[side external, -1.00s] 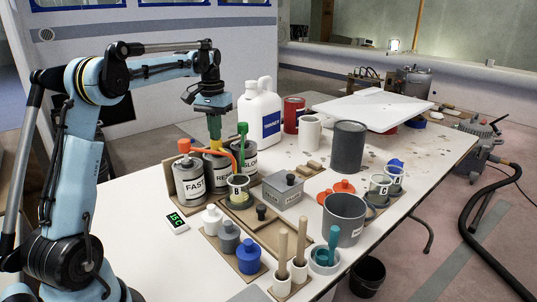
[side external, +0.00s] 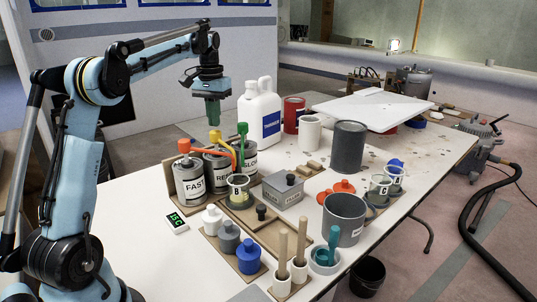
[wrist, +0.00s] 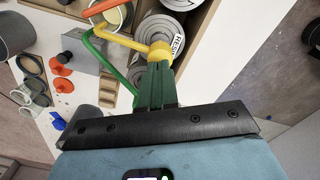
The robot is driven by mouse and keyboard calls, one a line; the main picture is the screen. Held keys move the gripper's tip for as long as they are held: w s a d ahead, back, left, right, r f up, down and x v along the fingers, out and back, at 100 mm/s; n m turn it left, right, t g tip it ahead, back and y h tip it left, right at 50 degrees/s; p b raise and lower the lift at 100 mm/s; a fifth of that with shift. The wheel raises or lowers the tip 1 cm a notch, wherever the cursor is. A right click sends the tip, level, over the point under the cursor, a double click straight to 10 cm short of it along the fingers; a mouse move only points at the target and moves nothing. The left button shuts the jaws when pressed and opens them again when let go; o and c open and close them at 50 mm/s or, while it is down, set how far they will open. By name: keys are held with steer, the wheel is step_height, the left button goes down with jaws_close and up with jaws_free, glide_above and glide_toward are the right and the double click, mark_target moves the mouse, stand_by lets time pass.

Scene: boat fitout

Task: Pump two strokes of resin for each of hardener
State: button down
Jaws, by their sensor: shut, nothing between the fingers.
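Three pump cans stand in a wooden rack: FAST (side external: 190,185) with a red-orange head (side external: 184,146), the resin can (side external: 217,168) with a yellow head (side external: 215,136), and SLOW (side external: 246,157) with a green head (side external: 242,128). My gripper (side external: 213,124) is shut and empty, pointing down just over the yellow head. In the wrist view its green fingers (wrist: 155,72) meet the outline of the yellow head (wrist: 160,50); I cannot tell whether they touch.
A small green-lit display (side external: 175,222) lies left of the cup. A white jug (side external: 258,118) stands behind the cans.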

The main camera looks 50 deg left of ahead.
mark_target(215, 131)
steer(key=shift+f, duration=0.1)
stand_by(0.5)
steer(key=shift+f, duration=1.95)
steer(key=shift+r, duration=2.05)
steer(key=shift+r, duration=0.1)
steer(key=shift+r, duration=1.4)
━━━
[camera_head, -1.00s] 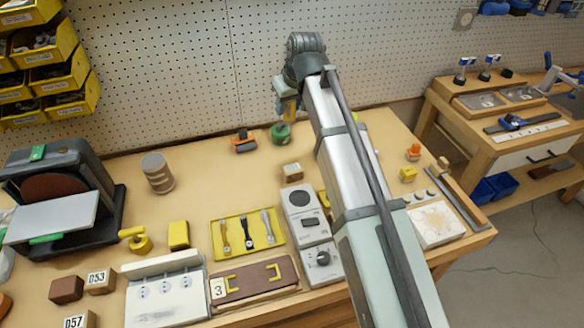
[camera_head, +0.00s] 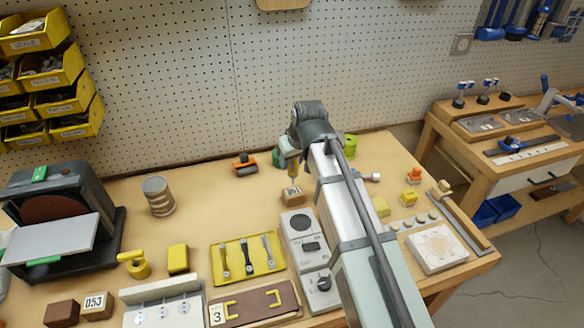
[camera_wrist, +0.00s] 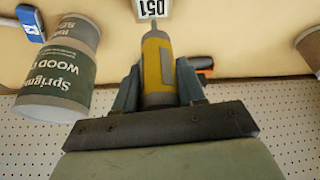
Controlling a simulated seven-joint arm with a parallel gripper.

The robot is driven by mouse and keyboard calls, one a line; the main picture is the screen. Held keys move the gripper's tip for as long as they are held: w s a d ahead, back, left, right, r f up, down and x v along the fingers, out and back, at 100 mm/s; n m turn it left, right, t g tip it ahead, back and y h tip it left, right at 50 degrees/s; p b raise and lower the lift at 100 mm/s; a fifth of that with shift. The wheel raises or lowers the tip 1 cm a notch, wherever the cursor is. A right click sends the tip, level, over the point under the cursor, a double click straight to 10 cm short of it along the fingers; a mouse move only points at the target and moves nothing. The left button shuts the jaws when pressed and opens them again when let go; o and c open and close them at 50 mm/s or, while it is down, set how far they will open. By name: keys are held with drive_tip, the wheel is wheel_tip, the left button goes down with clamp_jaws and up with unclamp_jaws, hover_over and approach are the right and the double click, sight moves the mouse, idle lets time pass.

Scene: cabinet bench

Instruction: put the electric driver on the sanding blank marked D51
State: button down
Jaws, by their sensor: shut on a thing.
━━━
Task requirements:
Write out again exactly the lines above from the one with "[camera_wrist, +0.00s]" through the one with "Jaws, by their sensor: shut on a thing.", adding no other lines and no pictures.

Exercise result:
[camera_wrist, +0.00s] 
Controlling a simulated seven-joint arm with a parallel gripper.

The robot is driven by mouse and keyboard calls, one a line; the main picture is the screen. Held keys move the gripper's tip for as long as they are held: w s a d ahead, back, left, right, r f up, down and x v along the fingers, out and back, at 100 mm/s; n m turn it left, right, t g tip it ahead, back and y h tip it left, right at 50 degrees/s; p b raise and lower the lift at 100 mm/s; a fifth of that with shift. The wheel raises or lowers the tip 1 cm a notch, wherever the cursor is. A right click sends the tip, level, over the point under the cursor, a double click straight to 10 cm short of it along the fingers; a mouse move only points at the target and moves nothing. The left button shuts the jaws when pressed and opens them again when let go; o and c open and close them at 50 mm/s or, while it is down, set how far they will open. By name: keys are held with drive_tip, the wheel is wheel_tip, the left button goes down with clamp_jaws and up with unclamp_jaws, hover_over and approach are the right and the double click, sight moves the mouse, idle lets time pass.

Scene: cabinet bench

Instruction: put the electric driver on the sanding blank marked D51
State: button down
Jaws, by their sensor: shut on a thing.

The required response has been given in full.